RECORDS FOR THIS EXERCISE:
• • • • • • •

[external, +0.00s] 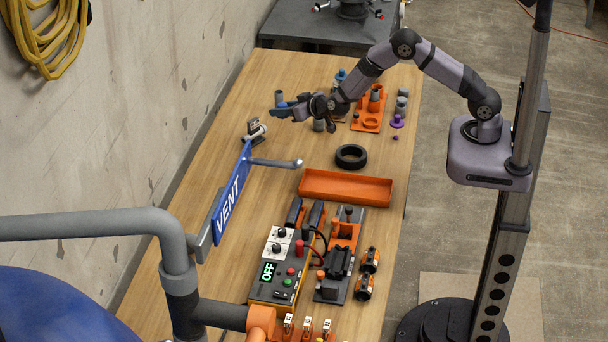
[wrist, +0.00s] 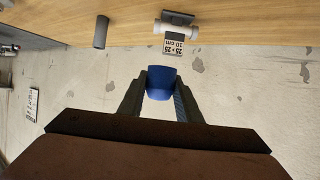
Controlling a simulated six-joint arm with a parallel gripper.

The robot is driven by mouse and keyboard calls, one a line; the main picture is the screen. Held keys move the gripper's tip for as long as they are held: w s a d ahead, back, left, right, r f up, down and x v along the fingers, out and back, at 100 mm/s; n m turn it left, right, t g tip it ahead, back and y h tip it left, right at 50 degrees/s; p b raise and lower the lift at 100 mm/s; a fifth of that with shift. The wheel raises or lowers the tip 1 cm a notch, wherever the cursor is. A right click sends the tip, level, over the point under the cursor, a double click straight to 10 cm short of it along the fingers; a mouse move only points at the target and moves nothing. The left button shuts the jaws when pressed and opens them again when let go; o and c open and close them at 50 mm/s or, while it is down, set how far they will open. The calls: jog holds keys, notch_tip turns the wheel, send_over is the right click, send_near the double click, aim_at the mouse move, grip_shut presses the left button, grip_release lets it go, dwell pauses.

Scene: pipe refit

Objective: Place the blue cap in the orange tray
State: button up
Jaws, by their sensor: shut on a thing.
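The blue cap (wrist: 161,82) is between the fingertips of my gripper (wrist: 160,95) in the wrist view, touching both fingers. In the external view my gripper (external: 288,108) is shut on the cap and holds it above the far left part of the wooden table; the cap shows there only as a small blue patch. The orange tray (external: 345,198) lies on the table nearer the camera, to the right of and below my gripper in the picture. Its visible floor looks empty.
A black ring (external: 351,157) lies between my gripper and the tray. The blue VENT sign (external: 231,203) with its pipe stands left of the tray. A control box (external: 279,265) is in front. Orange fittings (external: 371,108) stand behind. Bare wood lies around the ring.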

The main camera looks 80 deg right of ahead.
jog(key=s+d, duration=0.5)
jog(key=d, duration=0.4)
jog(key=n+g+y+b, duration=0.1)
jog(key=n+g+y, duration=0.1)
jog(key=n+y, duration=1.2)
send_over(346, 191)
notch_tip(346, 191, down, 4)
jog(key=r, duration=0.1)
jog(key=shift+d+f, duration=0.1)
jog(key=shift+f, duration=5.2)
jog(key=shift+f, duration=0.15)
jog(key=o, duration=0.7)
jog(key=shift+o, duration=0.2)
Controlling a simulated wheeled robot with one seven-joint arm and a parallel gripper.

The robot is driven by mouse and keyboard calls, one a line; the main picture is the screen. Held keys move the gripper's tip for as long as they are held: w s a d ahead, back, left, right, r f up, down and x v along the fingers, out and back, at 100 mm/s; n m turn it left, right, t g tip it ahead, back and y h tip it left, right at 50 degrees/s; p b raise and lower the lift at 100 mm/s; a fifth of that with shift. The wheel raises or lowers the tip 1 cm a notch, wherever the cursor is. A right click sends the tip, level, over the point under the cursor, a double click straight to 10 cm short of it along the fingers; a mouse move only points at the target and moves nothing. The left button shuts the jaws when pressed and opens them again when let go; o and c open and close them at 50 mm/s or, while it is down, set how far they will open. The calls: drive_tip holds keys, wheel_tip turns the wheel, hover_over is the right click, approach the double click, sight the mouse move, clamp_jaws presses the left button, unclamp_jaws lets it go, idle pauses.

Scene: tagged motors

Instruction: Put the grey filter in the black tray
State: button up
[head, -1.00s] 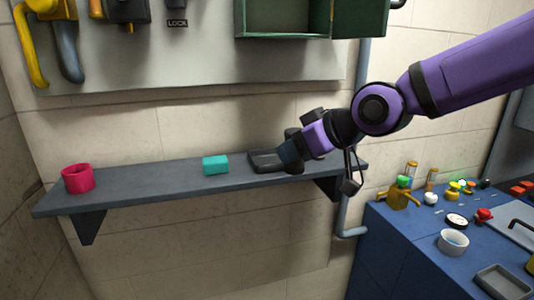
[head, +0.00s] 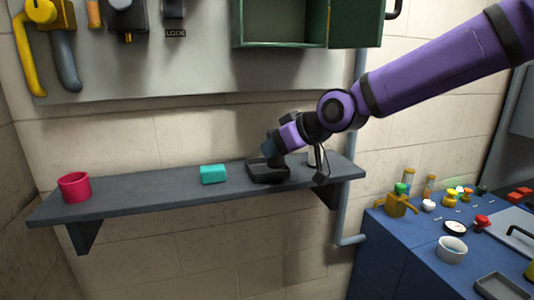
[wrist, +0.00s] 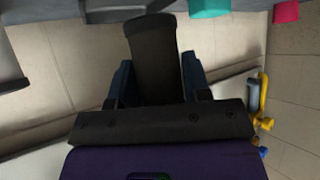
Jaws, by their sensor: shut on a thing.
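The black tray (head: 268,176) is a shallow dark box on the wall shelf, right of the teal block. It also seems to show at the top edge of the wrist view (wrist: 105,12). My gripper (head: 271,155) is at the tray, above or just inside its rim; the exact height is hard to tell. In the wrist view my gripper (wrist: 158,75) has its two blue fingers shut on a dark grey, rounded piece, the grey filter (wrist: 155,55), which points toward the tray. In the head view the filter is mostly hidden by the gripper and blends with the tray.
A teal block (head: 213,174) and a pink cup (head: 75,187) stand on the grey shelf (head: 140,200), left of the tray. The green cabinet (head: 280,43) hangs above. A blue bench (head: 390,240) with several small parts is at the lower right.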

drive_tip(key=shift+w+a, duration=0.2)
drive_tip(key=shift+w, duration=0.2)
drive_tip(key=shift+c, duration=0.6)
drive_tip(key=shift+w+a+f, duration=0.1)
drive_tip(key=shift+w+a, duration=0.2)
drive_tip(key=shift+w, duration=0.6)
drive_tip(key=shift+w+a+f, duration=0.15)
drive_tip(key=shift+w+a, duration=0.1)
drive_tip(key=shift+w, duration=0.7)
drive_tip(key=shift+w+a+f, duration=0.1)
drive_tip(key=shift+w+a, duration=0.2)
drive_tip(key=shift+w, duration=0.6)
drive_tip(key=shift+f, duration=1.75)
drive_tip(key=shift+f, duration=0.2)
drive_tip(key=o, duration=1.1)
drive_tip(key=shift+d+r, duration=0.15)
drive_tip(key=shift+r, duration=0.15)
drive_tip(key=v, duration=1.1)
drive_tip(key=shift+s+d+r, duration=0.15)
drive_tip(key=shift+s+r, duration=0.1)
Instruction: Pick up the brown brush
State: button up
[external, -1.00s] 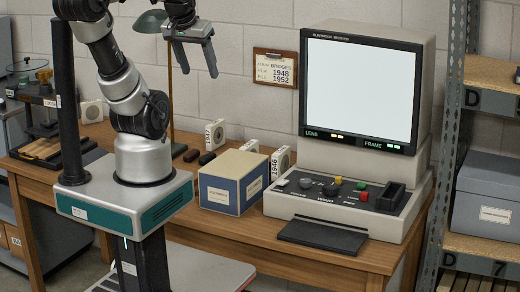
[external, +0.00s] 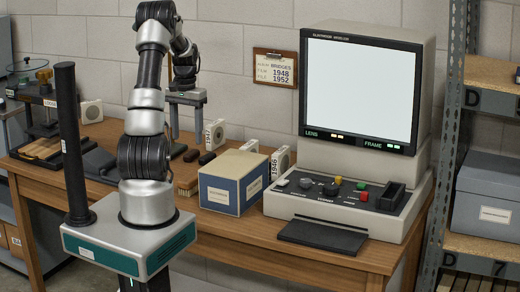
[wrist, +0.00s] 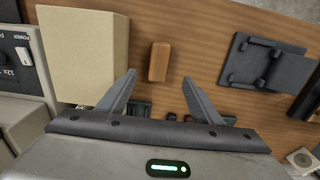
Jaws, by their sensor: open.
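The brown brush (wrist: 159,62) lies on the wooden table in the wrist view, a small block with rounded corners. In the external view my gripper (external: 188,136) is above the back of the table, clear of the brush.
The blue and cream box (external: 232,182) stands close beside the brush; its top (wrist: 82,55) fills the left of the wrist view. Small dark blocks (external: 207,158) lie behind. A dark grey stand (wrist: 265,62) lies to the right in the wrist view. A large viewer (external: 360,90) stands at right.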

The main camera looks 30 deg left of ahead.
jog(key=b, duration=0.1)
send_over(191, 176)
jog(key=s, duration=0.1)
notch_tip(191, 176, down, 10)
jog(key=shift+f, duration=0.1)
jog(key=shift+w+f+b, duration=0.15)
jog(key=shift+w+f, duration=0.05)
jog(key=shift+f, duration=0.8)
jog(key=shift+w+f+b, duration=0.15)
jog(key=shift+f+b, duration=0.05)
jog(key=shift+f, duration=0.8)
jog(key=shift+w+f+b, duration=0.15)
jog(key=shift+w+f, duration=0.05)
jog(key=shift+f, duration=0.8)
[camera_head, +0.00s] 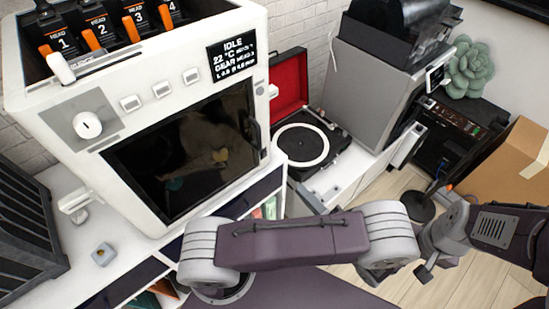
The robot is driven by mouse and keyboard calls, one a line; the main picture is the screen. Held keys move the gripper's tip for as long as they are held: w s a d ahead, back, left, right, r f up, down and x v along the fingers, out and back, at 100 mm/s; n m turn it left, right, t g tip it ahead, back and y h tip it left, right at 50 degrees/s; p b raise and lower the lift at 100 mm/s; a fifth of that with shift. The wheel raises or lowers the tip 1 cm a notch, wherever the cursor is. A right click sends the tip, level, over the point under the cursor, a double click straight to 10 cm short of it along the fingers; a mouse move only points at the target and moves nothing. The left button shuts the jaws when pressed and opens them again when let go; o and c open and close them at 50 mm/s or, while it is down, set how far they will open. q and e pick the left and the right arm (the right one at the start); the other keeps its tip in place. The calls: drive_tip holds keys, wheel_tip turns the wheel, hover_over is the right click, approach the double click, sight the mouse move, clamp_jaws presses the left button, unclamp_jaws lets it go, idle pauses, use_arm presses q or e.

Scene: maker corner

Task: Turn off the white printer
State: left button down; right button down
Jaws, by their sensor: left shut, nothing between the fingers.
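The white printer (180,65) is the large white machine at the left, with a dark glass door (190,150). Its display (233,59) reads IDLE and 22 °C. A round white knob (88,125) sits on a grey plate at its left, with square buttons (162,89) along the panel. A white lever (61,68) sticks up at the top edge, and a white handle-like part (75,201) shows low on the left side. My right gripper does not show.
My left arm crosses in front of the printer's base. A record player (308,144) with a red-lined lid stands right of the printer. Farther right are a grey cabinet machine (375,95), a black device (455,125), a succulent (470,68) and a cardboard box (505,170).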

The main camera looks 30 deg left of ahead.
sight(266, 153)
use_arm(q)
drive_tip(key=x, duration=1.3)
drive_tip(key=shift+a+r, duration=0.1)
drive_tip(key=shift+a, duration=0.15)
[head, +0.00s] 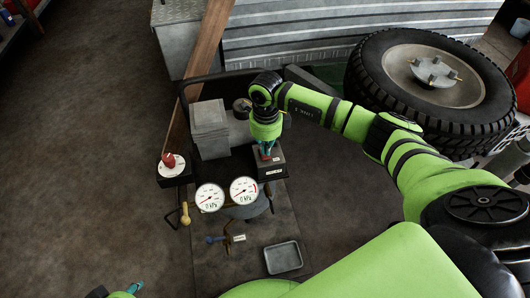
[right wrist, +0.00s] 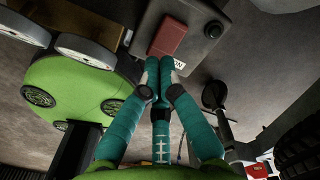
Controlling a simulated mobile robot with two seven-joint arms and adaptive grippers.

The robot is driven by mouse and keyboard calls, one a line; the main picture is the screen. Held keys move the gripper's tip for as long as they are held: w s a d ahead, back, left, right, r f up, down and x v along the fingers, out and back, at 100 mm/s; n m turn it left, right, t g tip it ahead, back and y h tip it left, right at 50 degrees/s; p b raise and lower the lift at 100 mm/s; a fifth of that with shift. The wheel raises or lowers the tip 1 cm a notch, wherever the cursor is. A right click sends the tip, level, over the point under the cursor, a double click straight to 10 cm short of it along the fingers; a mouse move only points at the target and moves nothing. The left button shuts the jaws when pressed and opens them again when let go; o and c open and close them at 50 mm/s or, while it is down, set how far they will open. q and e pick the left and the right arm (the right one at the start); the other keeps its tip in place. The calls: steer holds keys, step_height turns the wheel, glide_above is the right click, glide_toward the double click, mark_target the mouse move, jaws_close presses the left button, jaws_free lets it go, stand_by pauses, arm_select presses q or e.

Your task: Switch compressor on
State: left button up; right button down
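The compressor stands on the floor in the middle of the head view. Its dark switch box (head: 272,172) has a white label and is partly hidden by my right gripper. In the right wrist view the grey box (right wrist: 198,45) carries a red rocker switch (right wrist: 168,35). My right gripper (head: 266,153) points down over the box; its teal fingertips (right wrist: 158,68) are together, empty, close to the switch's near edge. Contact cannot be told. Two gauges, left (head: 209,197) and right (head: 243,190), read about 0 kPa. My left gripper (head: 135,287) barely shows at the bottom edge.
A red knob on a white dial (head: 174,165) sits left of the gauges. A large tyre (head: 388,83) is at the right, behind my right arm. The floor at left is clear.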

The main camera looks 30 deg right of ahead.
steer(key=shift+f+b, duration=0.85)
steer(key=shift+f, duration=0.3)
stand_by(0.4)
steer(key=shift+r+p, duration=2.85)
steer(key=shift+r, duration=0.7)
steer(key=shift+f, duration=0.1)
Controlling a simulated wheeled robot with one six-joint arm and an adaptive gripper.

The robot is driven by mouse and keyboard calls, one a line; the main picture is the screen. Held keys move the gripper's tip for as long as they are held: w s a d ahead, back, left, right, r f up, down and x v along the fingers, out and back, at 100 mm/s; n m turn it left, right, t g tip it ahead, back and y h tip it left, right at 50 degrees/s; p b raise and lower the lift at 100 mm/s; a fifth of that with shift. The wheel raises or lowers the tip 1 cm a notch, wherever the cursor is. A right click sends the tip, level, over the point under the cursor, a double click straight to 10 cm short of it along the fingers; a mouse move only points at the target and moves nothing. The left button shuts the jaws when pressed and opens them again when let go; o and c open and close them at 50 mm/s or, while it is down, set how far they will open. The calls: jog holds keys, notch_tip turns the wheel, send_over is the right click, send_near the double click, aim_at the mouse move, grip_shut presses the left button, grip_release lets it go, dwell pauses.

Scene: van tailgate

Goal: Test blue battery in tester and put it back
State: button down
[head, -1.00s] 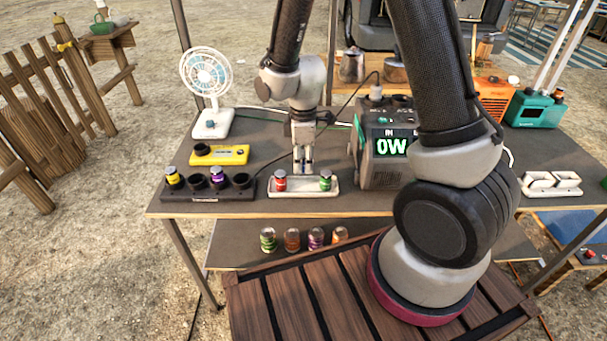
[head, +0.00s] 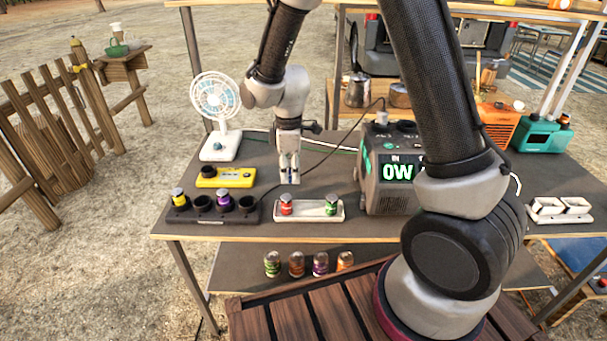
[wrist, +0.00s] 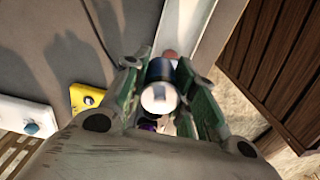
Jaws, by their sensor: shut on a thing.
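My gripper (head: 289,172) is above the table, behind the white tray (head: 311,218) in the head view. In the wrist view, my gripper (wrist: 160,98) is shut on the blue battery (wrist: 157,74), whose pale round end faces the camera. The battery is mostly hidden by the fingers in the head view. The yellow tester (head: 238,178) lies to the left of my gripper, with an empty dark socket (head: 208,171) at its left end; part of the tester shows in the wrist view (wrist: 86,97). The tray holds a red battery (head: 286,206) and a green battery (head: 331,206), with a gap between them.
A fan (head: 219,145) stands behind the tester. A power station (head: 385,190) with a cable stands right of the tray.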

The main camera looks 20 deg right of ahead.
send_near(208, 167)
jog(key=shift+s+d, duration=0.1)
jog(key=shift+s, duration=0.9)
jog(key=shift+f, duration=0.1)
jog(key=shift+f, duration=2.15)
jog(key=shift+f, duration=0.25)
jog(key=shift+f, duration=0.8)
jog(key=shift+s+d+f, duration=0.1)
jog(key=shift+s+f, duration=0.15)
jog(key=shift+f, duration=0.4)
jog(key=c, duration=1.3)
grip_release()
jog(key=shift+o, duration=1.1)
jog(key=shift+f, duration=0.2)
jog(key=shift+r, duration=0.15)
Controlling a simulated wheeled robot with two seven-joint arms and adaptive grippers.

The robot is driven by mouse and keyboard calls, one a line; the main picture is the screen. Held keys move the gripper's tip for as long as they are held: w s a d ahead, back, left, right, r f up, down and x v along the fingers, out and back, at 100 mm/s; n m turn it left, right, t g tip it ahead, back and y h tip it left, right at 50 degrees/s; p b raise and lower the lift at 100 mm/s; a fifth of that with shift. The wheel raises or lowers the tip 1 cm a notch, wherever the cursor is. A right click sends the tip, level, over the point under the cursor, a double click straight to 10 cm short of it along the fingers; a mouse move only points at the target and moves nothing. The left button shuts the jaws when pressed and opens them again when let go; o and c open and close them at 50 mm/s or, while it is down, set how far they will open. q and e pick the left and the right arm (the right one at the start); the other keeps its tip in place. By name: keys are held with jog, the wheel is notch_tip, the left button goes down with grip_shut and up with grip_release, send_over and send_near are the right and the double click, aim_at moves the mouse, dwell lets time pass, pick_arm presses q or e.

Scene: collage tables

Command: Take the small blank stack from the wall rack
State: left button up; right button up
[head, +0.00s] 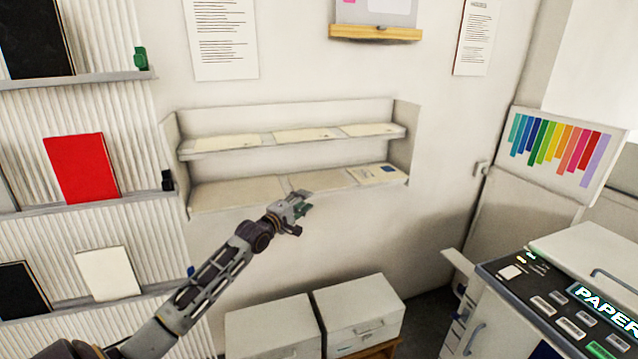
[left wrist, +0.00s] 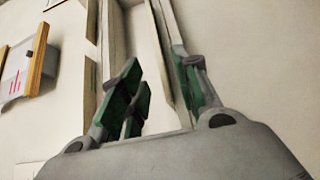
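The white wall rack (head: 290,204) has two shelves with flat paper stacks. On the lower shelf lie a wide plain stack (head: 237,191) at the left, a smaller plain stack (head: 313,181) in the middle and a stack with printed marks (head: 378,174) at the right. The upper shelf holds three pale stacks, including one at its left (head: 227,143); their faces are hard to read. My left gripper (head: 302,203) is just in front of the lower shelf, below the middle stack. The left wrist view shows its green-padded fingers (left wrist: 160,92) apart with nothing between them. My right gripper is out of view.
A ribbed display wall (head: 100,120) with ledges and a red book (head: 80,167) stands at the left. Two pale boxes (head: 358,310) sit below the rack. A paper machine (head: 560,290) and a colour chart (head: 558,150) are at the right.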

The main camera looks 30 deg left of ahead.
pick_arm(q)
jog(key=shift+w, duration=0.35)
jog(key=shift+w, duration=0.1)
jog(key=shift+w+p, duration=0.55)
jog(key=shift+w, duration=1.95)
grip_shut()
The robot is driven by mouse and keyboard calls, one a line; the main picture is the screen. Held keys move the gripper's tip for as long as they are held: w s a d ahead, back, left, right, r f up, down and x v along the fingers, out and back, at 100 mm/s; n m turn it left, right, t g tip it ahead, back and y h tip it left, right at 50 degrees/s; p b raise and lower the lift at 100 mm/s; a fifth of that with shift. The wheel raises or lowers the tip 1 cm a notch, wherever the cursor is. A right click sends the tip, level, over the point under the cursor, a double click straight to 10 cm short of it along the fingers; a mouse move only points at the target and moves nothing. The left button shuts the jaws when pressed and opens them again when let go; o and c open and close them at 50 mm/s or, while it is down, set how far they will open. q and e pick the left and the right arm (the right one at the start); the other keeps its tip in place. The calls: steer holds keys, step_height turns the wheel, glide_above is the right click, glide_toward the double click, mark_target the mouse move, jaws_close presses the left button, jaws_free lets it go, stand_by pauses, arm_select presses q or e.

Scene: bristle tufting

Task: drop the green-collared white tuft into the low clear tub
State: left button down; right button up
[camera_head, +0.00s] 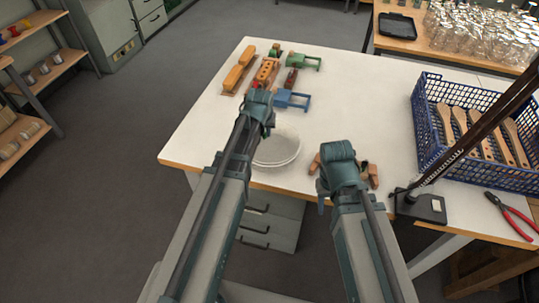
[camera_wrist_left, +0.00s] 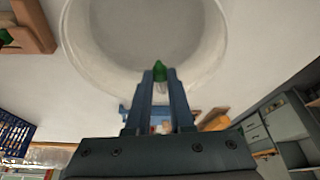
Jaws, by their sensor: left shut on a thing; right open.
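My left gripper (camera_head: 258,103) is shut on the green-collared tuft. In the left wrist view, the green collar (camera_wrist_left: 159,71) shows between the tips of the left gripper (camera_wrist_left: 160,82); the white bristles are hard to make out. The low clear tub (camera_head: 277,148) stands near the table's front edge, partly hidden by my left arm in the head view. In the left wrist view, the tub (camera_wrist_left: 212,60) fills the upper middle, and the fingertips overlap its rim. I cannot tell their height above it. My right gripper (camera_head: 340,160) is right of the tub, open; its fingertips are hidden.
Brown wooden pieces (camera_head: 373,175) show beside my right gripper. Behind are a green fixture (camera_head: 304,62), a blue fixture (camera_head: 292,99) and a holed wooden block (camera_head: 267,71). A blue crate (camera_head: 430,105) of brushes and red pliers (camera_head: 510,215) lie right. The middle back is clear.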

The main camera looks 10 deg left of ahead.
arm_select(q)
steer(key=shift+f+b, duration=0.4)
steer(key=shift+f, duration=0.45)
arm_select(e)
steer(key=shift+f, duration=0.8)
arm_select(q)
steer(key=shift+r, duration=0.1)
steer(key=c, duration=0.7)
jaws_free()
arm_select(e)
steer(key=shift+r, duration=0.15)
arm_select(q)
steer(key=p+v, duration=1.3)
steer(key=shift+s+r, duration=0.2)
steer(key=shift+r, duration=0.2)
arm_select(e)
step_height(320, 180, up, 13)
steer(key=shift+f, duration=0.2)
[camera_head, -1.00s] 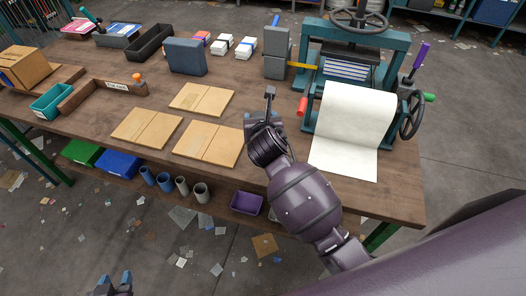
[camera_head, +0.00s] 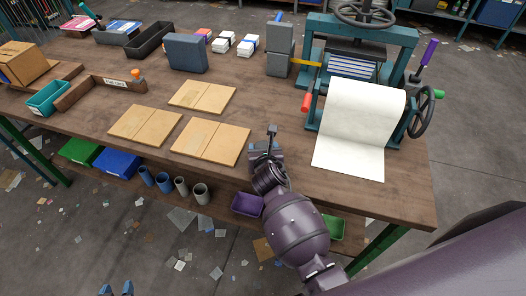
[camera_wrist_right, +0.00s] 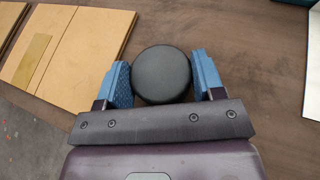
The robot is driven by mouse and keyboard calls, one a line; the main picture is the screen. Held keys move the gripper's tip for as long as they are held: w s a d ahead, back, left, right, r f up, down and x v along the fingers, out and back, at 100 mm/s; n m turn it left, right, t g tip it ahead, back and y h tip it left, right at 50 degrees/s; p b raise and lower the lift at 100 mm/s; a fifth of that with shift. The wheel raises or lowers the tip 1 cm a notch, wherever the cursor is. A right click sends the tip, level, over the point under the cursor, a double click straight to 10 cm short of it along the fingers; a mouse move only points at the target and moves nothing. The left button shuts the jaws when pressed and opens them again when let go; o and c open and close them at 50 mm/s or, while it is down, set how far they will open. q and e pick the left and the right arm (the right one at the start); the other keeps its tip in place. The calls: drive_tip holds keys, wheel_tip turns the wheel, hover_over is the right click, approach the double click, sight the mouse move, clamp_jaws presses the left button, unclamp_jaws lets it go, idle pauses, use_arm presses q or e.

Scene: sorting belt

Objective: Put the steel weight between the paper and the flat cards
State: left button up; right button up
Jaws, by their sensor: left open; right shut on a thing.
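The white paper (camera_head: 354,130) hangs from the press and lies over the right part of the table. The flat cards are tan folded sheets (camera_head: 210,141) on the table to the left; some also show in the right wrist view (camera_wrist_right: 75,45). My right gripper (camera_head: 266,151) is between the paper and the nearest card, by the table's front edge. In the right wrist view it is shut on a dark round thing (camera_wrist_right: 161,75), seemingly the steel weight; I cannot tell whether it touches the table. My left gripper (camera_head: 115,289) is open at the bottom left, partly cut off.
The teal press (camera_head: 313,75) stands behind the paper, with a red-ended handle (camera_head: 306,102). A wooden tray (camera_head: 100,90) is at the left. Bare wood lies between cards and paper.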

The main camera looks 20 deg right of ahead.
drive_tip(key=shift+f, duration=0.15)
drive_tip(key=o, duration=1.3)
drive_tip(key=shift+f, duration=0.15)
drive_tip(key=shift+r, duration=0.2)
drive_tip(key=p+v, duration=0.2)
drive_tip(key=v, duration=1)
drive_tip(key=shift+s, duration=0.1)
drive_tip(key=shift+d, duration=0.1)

• • • • • • •

INSTRUCTIONS TO FOLLOW:
Check each line of the material above for "arms" and say how many lines contain it, giving the number alone.

THE SOLUTION:
2